September 13, 2018 — The plan to turn ocean wind into energy calls for anchoring 15 wind turbines, each one a little taller than the Washington Monument, into the sea floor more than 30 miles off the coast of Montauk, Long Island.
They’ll be far enough out in the Atlantic that they won’t be seen from Long Island’s beaches, so far in fact, that it will require miles and miles of cable to deliver their 90 megawatts of energy – enough to power 50,000 homes – from ocean to land.
And that’s right smack in the middle of where Chris Scola makes his living.
Several days a week, Scola motors his rusting trawler – the Rock-n-Roll III — into the waters off Montauk’s coast, drops a dredging net onto the ocean floor and scoops up hundreds of pounds of scallops.
Once those cables go in, Scola fears his nets will get entangled, making dredging so difficult he’ll need to find a place to fish further offshore with a larger boat, sending himself deeper into debt.

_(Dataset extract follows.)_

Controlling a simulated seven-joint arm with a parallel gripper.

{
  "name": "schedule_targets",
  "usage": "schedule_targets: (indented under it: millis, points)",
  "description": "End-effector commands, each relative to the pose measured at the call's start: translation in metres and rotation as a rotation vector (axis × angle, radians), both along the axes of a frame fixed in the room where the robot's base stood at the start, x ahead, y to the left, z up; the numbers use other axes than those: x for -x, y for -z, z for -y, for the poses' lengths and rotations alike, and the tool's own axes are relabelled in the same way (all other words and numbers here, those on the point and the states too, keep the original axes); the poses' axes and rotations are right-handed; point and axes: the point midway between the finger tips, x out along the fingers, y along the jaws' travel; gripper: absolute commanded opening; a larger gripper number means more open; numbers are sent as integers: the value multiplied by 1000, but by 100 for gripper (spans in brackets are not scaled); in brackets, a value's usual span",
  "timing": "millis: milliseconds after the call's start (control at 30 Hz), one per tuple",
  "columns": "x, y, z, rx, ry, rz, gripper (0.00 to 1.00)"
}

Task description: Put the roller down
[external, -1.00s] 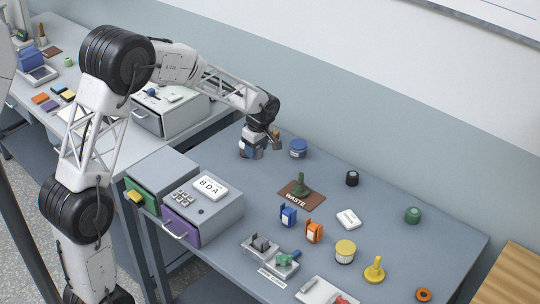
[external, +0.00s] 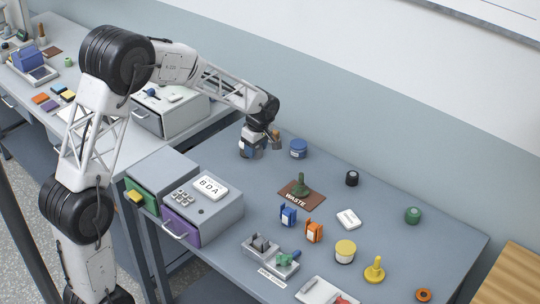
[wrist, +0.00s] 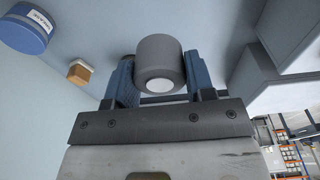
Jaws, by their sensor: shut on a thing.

“This isn’t just about fishermen,” said Bonnie Brady, the executive director of the Montauk-based Long Island Commercial Fishing Association. “This is about the environment. You’re industrializing the ocean floor.”
Brady said developers have failed to properly account for the impact that two processes essential to the Montauk wind farm project will have on fishing habitats. One is the pile driving required to anchor 590-foot tall turbines in the ocean floor and the other is jet plowing, which liquidizes sediment so cable can be dug four to six feet into the ocean floor.
The project’s developer, Deepwater Wind, says the processes might have an initial impact on fishing habitats but over time things will return to normal.